(DATA FOR THIS TASK):
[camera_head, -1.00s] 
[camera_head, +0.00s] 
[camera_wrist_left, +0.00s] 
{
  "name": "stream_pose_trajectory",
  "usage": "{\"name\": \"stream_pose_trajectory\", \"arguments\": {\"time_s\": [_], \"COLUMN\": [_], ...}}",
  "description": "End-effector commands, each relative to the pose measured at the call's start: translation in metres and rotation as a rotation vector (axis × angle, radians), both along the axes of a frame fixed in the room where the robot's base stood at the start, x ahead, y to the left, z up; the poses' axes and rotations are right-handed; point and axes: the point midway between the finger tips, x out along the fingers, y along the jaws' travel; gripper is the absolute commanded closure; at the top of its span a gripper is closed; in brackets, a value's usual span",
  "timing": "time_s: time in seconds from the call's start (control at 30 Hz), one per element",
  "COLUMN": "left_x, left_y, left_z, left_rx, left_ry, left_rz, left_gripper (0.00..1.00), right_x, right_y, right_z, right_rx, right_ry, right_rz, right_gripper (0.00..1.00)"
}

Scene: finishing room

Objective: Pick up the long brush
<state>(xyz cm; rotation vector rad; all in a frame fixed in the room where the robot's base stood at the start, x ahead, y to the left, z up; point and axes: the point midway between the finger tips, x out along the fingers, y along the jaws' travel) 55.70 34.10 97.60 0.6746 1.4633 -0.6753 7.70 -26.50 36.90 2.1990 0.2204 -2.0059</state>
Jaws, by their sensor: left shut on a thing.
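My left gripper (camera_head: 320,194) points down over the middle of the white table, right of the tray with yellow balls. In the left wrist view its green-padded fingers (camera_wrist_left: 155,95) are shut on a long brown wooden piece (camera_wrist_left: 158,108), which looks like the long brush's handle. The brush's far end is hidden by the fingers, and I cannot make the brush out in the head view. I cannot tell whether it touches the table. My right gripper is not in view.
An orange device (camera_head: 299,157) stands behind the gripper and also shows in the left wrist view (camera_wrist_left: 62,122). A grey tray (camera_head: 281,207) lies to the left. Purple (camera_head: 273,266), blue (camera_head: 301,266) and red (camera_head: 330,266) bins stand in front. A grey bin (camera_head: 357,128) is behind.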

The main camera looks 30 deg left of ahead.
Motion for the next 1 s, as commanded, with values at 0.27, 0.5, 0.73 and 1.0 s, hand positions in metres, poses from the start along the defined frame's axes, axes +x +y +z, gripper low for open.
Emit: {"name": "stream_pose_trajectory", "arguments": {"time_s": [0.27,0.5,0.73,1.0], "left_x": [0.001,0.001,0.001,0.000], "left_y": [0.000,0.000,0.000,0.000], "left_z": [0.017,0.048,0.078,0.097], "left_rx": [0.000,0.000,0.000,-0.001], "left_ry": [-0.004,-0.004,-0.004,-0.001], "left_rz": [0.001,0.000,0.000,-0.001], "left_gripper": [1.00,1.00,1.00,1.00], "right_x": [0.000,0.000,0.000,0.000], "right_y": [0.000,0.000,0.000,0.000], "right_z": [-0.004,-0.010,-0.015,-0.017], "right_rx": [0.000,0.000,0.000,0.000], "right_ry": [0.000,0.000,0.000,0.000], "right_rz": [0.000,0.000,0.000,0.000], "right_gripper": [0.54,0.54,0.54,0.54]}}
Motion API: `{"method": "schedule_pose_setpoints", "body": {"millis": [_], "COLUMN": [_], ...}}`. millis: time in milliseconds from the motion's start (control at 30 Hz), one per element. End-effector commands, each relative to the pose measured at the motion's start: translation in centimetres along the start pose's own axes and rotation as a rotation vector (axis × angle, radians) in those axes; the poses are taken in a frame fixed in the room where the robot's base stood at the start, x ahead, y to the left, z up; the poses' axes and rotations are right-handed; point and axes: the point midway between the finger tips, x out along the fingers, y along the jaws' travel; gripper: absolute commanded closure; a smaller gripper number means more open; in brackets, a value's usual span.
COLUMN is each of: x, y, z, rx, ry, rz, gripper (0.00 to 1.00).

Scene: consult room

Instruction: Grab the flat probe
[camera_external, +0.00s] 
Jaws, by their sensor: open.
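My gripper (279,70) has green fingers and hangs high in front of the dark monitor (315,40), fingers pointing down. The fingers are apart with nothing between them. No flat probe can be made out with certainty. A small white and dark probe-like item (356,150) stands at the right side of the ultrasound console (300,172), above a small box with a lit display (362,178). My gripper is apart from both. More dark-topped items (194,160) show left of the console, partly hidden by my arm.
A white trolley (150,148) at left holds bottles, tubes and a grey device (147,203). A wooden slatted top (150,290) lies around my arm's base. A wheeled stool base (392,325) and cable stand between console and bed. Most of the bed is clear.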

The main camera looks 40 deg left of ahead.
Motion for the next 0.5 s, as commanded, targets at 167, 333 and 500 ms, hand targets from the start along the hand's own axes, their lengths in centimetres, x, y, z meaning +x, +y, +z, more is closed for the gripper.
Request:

(EXERCISE BRIEF): Write out exactly the lines from the one with "Scene: consult room" through the one with "[camera_external, +0.00s]", including both, and no others.

(WRITTEN SOLUTION):
Scene: consult room

Instruction: Grab the flat probe
[camera_external, +0.00s] 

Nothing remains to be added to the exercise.